### GOAL:
Retype every line from the start of the data down to and including the line with "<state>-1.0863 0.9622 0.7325". Skip the pictures.
★ ★ ★
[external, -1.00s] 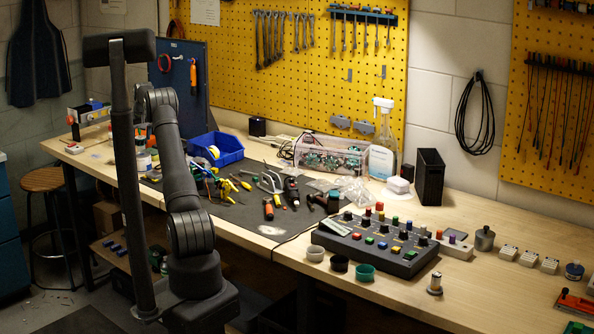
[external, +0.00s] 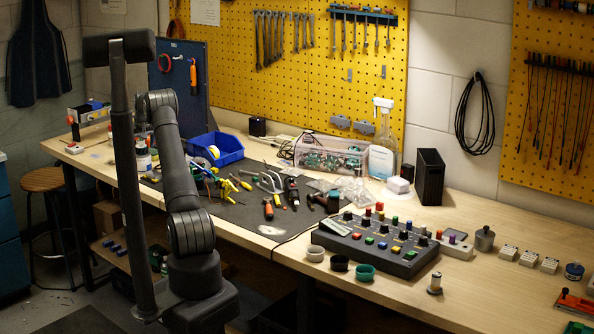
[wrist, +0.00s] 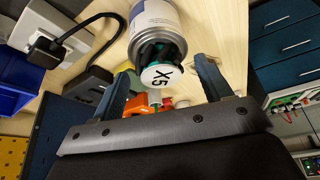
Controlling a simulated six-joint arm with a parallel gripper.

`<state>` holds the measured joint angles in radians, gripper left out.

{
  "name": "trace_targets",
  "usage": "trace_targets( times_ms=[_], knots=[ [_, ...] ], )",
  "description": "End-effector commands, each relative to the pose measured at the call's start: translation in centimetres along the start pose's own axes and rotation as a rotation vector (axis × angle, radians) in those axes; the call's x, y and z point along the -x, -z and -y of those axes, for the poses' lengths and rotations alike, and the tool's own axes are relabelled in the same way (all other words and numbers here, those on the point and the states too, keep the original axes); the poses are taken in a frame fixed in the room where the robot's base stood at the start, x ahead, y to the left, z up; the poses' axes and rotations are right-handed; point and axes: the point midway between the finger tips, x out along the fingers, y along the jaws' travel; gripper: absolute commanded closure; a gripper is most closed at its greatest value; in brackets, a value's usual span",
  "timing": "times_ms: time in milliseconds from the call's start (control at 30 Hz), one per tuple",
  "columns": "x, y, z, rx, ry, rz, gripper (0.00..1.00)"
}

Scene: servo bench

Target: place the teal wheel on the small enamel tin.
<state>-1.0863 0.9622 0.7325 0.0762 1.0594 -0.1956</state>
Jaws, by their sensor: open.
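The small enamel tin (wrist: 153,22) stands in the upper middle of the wrist view, which is upside down. It is a pale cylinder with a blue-grey band and a metal rim; it also shows partly in the external view (external: 143,161). My gripper (wrist: 164,68) is open, one finger on each side of the wheel, with visible gaps. In the external view my arm and post hide the gripper.
Pliers and screwdrivers lie farther right. A blue tool panel (external: 180,82) stands behind.

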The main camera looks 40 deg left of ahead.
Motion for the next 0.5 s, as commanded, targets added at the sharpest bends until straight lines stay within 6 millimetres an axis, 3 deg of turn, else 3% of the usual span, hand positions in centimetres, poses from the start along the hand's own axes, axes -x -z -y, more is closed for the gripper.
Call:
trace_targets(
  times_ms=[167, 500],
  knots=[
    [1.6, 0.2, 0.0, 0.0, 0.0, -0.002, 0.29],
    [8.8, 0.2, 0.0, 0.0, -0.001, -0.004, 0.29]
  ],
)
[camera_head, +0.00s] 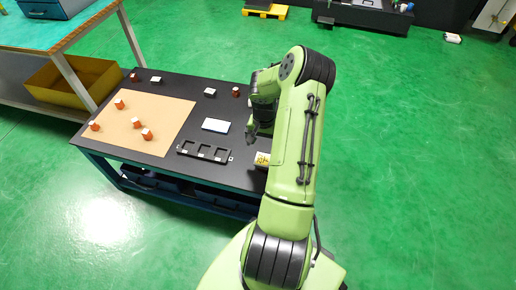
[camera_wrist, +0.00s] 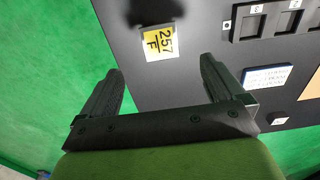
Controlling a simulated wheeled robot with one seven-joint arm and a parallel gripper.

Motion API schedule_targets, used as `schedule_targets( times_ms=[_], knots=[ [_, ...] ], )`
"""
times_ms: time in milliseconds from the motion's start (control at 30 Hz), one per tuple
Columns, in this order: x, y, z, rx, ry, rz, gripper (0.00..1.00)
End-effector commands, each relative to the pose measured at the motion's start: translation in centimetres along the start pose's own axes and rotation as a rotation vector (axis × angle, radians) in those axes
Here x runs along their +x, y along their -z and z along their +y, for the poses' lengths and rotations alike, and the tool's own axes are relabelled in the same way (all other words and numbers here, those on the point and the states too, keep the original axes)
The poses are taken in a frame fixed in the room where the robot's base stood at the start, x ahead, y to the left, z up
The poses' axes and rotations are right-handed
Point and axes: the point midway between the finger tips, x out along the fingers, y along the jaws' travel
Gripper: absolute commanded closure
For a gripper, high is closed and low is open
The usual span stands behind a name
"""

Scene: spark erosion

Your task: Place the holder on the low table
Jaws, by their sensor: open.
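My gripper (camera_head: 254,136) hangs over the right part of the low table (camera_head: 84,143), which has a dark top. In the wrist view my gripper (camera_wrist: 161,67) is open, with nothing between its two dark fingers. A small block with a yellow and white label (camera_head: 262,160) stands near the table's front right edge, partly hidden by my arm. I cannot tell for sure which thing is the holder. A blurred dark shape lies past the label.
A black slotted tray (camera_head: 205,152) and a white and blue card (camera_head: 216,125) lie left of my gripper. A tan mat (camera_head: 150,113) carries several copper-coloured pieces. Small white-topped pieces (camera_head: 210,91) stand along the back. Green floor is free at right.

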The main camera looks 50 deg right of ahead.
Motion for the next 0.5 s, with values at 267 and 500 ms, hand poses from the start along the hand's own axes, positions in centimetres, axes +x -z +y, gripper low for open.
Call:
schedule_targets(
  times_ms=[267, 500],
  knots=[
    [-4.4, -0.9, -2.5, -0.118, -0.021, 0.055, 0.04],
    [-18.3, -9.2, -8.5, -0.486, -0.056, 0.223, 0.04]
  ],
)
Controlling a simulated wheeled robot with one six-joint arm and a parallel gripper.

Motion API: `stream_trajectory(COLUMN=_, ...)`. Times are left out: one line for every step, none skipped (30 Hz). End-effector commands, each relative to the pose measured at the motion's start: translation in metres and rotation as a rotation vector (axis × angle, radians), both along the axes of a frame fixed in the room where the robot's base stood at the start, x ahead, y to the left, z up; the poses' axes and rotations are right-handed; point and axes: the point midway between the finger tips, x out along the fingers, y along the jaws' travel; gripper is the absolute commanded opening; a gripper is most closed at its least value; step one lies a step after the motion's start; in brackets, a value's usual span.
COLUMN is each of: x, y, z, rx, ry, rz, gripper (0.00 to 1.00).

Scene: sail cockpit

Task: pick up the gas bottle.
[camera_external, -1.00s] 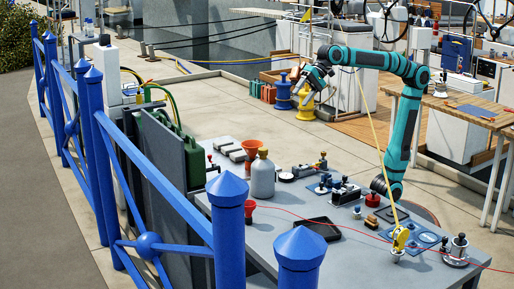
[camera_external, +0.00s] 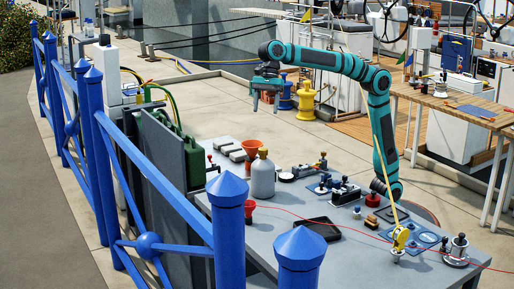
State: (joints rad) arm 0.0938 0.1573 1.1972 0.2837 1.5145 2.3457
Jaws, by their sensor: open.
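The gas bottle (camera_external: 263,177) is a grey cylinder with a tan top. It stands upright on the grey table (camera_external: 300,262), towards its back left. My gripper (camera_external: 265,108) hangs from the teal arm, pointing down, with its jaws apart and nothing seen between them. In the picture it is above the bottle, with a clear gap between them. How far behind the bottle it is in depth, I cannot tell exactly.
A black tray (camera_external: 321,229) and several fittings lie to the right. A blue fence (camera_external: 175,215) runs along the left. A yellow bollard (camera_external: 306,101) stands behind.

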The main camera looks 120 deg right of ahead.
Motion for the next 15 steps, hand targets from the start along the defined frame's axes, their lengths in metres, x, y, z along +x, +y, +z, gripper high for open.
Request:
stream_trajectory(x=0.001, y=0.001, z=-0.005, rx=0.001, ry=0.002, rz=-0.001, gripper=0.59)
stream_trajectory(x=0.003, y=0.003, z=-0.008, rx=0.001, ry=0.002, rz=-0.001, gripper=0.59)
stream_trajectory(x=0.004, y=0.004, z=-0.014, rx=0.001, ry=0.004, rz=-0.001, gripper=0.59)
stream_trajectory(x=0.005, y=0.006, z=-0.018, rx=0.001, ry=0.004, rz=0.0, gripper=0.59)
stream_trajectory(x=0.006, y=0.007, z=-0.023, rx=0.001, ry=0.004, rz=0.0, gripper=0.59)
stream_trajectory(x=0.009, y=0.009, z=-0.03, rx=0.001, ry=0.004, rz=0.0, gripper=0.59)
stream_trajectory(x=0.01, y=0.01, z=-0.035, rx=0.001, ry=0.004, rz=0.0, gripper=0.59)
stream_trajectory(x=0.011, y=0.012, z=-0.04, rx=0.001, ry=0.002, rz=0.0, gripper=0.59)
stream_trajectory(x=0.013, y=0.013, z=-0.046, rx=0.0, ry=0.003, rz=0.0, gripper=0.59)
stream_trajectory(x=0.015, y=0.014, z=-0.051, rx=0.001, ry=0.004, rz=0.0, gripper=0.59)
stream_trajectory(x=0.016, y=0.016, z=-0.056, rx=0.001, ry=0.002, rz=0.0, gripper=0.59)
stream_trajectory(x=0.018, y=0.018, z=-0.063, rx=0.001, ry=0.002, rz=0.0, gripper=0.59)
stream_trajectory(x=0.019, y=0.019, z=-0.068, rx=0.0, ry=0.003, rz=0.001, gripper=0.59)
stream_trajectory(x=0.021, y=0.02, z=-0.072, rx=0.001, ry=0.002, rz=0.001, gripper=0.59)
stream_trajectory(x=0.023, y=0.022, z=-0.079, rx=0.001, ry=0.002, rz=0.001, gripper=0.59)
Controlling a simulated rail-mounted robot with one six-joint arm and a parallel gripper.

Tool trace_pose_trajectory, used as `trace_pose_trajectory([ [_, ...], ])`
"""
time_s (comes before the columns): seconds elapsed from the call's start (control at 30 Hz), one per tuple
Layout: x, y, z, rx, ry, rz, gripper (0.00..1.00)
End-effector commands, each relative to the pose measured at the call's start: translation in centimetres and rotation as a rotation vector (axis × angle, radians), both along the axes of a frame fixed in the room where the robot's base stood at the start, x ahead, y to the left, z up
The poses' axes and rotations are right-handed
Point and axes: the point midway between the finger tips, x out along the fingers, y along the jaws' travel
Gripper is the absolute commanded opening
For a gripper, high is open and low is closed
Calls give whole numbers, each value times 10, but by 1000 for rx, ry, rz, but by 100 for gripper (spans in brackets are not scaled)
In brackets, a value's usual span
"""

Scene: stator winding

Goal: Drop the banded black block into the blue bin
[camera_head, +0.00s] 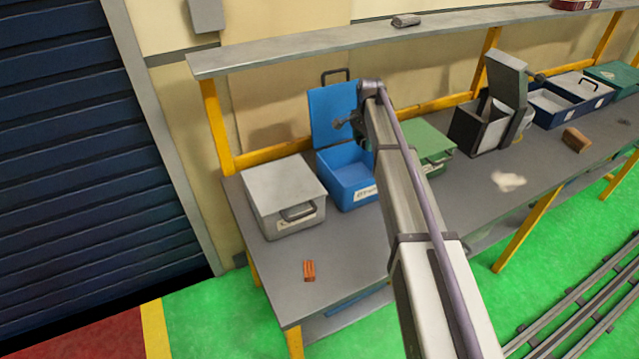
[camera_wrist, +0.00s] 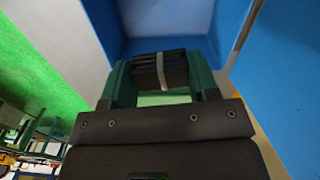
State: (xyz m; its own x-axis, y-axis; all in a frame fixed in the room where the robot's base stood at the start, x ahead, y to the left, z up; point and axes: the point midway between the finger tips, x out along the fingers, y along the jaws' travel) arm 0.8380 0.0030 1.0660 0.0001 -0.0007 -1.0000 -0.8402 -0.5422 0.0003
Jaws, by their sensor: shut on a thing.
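The blue bin (camera_head: 349,194) stands on the workbench with its lid (camera_head: 332,113) raised at the back. My gripper (camera_head: 346,124) shows as a small dark shape above the bin, in front of the lid. In the wrist view, my gripper (camera_wrist: 161,75) is shut on the banded black block (camera_wrist: 148,72), a dark stack with a pale band around its middle. The block is held between the two green fingers. Blue bin surfaces (camera_wrist: 150,46) show behind and beside it. In the head view I cannot make out the block.
A grey lidded box (camera_head: 284,190) stands left of the blue bin, and a green box (camera_head: 426,143) to its right. An orange-brown block (camera_head: 309,271) lies on the bench (camera_head: 345,257) near the front left. A shelf (camera_head: 300,49) runs above the bench at the back.

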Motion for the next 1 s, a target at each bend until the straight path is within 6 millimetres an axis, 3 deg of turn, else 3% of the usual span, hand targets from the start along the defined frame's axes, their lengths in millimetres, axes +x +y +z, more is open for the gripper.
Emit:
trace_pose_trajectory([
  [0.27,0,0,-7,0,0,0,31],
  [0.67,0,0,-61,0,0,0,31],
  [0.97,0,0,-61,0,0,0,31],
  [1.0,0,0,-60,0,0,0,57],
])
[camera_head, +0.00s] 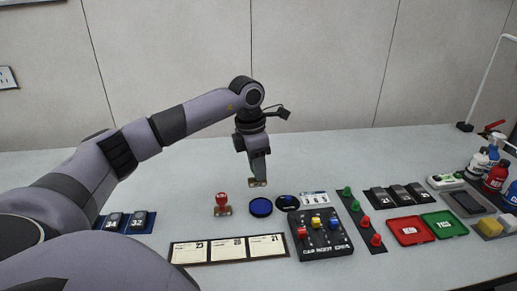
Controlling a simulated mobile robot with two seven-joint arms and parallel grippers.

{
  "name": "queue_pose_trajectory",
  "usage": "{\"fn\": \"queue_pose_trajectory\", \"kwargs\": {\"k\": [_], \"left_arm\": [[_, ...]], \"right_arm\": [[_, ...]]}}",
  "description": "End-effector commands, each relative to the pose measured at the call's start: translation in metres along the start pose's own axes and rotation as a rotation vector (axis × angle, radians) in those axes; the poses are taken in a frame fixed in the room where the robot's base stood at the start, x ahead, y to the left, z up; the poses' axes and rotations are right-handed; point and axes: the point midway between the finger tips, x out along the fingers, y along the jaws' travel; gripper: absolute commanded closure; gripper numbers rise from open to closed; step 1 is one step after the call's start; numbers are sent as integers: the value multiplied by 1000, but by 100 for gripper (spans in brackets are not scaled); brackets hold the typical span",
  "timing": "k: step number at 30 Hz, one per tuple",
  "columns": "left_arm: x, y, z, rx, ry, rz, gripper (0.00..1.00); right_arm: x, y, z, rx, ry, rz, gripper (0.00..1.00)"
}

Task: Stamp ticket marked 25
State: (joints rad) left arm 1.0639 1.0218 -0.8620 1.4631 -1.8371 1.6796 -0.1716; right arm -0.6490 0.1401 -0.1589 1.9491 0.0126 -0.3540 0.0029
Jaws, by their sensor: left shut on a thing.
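Three cream tickets lie side by side in a dark holder (228,262) at the front centre. Their printed numbers are small; the left ticket (188,253) seems to read 23, the right one (267,247) 21, and the middle one (228,250) 20 or 25. A red-knobbed stamp (222,198) stands upright behind them. A round blue ink pad (260,207) lies to its right. My left gripper (257,178) points down above and behind the pad, shut on a small tan-based thing (257,184), perhaps a stamp, mostly hidden by the fingers. My right gripper is out of view.
A dark round pad (287,202), a black box with coloured knobs (320,240) and a strip of green and red knobs (362,222) stand to the right. Farther right are a red tray (410,230), a green tray (443,225) and bottles (495,177). A blue tray (124,223) lies left.

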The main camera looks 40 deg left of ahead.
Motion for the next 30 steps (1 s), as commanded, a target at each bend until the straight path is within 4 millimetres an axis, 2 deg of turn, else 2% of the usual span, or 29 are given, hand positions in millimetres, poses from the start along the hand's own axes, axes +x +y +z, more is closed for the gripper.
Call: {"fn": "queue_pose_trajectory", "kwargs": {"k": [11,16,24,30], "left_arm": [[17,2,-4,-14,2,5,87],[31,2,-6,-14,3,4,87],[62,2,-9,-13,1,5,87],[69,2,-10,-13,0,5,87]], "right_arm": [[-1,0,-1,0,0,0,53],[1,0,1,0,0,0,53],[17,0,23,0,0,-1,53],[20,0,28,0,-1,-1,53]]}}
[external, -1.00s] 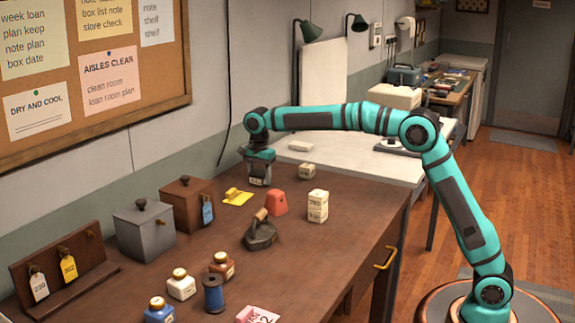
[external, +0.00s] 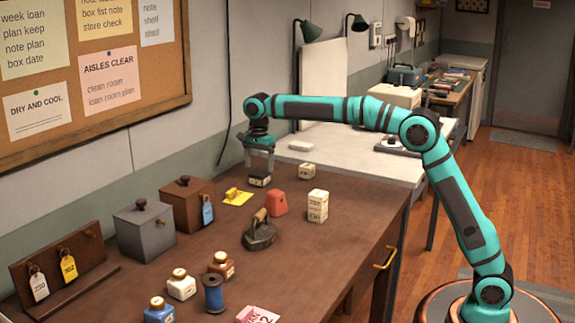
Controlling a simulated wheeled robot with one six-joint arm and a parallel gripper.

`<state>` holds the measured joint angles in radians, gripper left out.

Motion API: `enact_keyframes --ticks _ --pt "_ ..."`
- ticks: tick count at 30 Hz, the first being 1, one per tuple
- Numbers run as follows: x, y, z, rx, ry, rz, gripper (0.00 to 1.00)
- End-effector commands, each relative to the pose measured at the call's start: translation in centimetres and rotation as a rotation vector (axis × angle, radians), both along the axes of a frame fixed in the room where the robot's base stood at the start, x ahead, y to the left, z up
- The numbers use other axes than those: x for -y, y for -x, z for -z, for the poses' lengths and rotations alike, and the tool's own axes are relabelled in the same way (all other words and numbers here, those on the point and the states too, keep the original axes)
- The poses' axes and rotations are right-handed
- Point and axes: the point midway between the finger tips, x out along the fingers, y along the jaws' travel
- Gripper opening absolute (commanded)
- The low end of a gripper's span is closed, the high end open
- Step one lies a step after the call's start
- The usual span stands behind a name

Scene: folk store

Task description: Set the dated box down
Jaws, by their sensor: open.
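A small cream box with dark marks on its side (external: 260,180) rests on the brown table near the wall; its print is too small to read. My gripper (external: 260,168) points straight down just above this box, open. The fingertips are close to its top, and I cannot tell whether they still flank it. A taller cream box with printed lines (external: 317,206) stands upright to the right, and a small cream block (external: 306,171) lies behind it. I cannot read a date on any of them.
A yellow piece on a yellow sheet (external: 237,197), a red block (external: 277,203) and a dark iron (external: 260,232) are in front of my gripper. A brown box (external: 187,204) and grey box (external: 144,230) stand by the wall. The table's right front is clear.

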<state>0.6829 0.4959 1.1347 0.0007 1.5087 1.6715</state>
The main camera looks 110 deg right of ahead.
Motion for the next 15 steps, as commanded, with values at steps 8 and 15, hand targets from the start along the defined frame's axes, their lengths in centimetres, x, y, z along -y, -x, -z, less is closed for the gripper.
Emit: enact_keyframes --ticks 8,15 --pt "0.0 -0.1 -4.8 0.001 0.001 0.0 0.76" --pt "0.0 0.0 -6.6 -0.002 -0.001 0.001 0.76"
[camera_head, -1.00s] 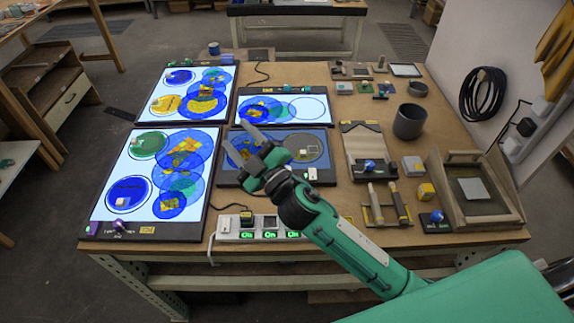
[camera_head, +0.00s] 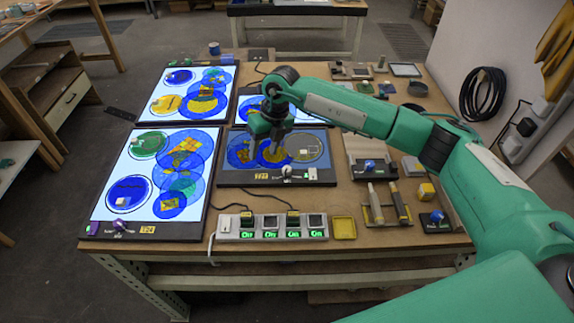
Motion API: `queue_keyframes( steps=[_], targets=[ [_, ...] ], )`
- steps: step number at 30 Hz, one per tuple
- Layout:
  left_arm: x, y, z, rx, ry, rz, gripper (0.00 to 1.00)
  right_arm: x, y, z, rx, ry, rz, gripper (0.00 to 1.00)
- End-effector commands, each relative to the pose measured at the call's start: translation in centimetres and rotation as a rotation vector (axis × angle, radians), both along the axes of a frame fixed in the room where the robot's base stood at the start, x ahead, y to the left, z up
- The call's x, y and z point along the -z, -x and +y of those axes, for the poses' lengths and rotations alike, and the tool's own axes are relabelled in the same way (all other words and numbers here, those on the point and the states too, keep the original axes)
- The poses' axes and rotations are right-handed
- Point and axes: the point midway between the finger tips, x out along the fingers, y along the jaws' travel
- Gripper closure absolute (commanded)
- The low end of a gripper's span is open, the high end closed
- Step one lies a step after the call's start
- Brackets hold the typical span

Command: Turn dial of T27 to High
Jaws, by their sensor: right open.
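A dim light panel (camera_head: 232,172) lies in the middle of the table. It has a yellow tag (camera_head: 262,177) on its front edge, too small to read surely as T27. A pale dial (camera_head: 287,171) sits on that edge, right of the tag; its setting is too small to read. My right gripper (camera_head: 273,143) points down over the panel's picture, behind and slightly left of the dial. It is open, apart from the dial, with nothing seen between its fingers. My left gripper is not in view.
A power strip (camera_head: 270,228) with green On labels lies in front. Tool handles (camera_head: 375,205), a yellow block (camera_head: 426,192) and a blue knob (camera_head: 437,216) are at right.

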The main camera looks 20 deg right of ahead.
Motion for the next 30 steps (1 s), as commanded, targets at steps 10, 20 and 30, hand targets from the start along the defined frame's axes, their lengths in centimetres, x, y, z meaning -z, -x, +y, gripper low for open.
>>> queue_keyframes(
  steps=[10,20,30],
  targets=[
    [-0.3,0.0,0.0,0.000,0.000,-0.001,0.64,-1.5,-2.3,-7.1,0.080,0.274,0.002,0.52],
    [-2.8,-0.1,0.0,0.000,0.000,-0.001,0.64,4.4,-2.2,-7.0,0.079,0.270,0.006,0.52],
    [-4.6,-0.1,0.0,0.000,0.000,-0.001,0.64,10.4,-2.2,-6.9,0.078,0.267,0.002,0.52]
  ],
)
★ ★ ★
### ANSWER TO THE PROBLEM:
[external, -1.00s] 
[external, +0.00s] 
[wrist, +0.00s] 
Controlling a simulated six-joint arm with a parallel gripper.

`<state>` holds the measured joint angles in radians, gripper left out.

{
  "name": "trace_targets",
  "usage": "trace_targets( times_ms=[_], knots=[ [_, ...] ], )",
  "description": "End-effector commands, each relative to the pose measured at the call's start: translation in centimetres along the start pose's own axes and rotation as a rotation vector (axis × angle, radians) in those axes; the call's x, y and z point along the -x, -z and -y of those axes, for the poses' lengths and rotations alike, and the tool's own axes are relabelled in the same way (all other words and numbers here, those on the point and the states too, keep the original axes); the poses are taken in a frame fixed in the room where the robot's base stood at the start, x ahead, y to the left, z up; the poses' axes and rotations are right-handed; point and axes: the point midway between the finger tips, x out along the fingers, y along the jaws' travel; gripper: absolute commanded closure; a gripper is most closed at its greatest value; in brackets, a value's usual span",
  "timing": "times_ms: time in milliseconds from the call's start (control at 30 Hz), one per tuple",
  "columns": "x, y, z, rx, ry, rz, gripper (0.00..1.00)"
}

Scene: servo bench

Target: place the teal wheel on the small enamel tin.
<state>-1.0863 0.9622 0.7325 0.0762 1.0594 -0.1956</state>

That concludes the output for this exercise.